A Winning Team

From left: Roma Romaniv, Joaquin Sanchez and Stephen Mwangi, the team of undergraduate finance students who took place in the Cornell Stock Pitch Challenge. (UConn School of Business)
From left: Roma Romaniv, Joaquin Sanchez and Stephen Mwangi—the team of undergraduate finance students who took place in the Cornell Stock Pitch Challenge—pictured at a Popeyes Restaurant. (UConn School of Business)

UConn Finance Students Victorious at Highly Competitive Cornell Stock Pitch Contest

A team of UConn undergraduate finance students took third place in the highly prestigious Cornell Stock Pitch Challenge in Boston, going toe-to-toe with teams from Harvard, Columbia, Duke, Notre Dame and Amherst.

“We are very proud of our students’ success in the face of extremely tough competition,” said finance professor and department head Chinmoy Ghosh. “Their success confirms what we already know, that our students are able to compete and win against anyone.” 

The team—including senior Roma Romaniv and juniors Joaquin Sanchez and Stephen Mwangi—had a week to research a stock pitch for Popeyes restaurant and retail giant Coach before presenting to a team of judges in late September.

The team was coached by Chris Wilkos, executive vice president and chief investment officer of The Phoenix Companies, Inc.. An adjunct professor at UConn, Wilkos teaches undergraduate courses in valuation and portfolio management.

“Usually a stock pitch can take a month of research, so boiling down to one week sped up my learning,” Sanchez said. “Our fundamental analysis focused on researching national and global economic trends and indicators, company business models, historical performance, peer competition and sector outlook, and forecasting company guidance and initiatives.

“Afterward, we used that analysis, coupled with our model, to create a recommendation to buy both stocks relative to their current price,” he said. “Understanding these companies’ business models and future outlook was very exciting.”

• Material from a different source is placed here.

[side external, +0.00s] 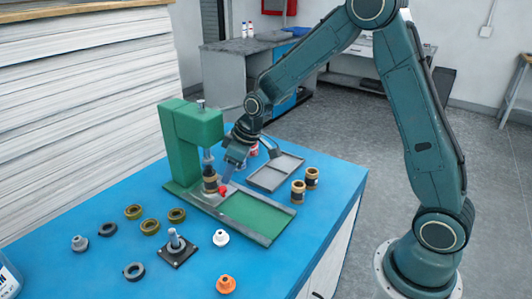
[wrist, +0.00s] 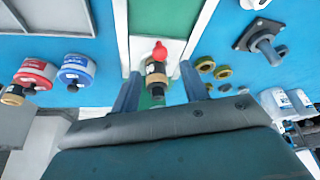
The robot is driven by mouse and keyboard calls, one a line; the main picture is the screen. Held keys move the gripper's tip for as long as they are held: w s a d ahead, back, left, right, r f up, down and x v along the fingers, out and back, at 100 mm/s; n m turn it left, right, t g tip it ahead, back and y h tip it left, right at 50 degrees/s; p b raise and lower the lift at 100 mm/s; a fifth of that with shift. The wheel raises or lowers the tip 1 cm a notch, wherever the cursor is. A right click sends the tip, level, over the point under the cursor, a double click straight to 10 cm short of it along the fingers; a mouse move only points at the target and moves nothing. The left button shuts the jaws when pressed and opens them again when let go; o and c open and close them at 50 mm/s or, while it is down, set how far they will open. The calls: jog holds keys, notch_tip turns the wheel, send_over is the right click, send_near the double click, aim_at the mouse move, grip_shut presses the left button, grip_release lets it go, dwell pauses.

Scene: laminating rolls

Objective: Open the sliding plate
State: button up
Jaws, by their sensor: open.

Popeyes’ stock appealed to the students. From the company’s humble beginning in Louisiana, it has grown to become the world’s second largest quick-service restaurant concept, quickly spreading across the United States and establishing a presence in more than 20 countries. Both revenue and same-store sales have grown at impressive rates, and although growth has showed signs of moderating, positive catalysts remain in the stock, they told the judges.

Meanwhile, the Coach stock is undervalued, the students concluded. A ‘retail darling’ in the opening years of this decade, the company had fallen on hard times, as its distribution strategy, which put a considerable emphasis on its outlet stores, had begun to dilute the brand, making it less desirable. However, management has implemented a new strategy, which was evidenced by a return to revenue growth during the most recent fiscal year. Though more time is needed to fully assess the success of their new strategy, the UConn students believe that the company is on a track of renewed growth.

During the two days of the program the UConn students had the opportunity to learn from portfolio managers and equity analysts over dinner. The professionals stressed that investing also has a psychological element with how the market reacts.

“Getting to see other teams present gave us insight into diverse views which make up a marketplace,” Mwangi said. “In the end, there was also a great opportunity to connect with students from across the country and begin to form new, perhaps even lasting, relationships.

“The value in participating in this competition is not just for personal achievement, but also in promoting the UConn brand and displaying our ability to compete with top universities in the country,” he added.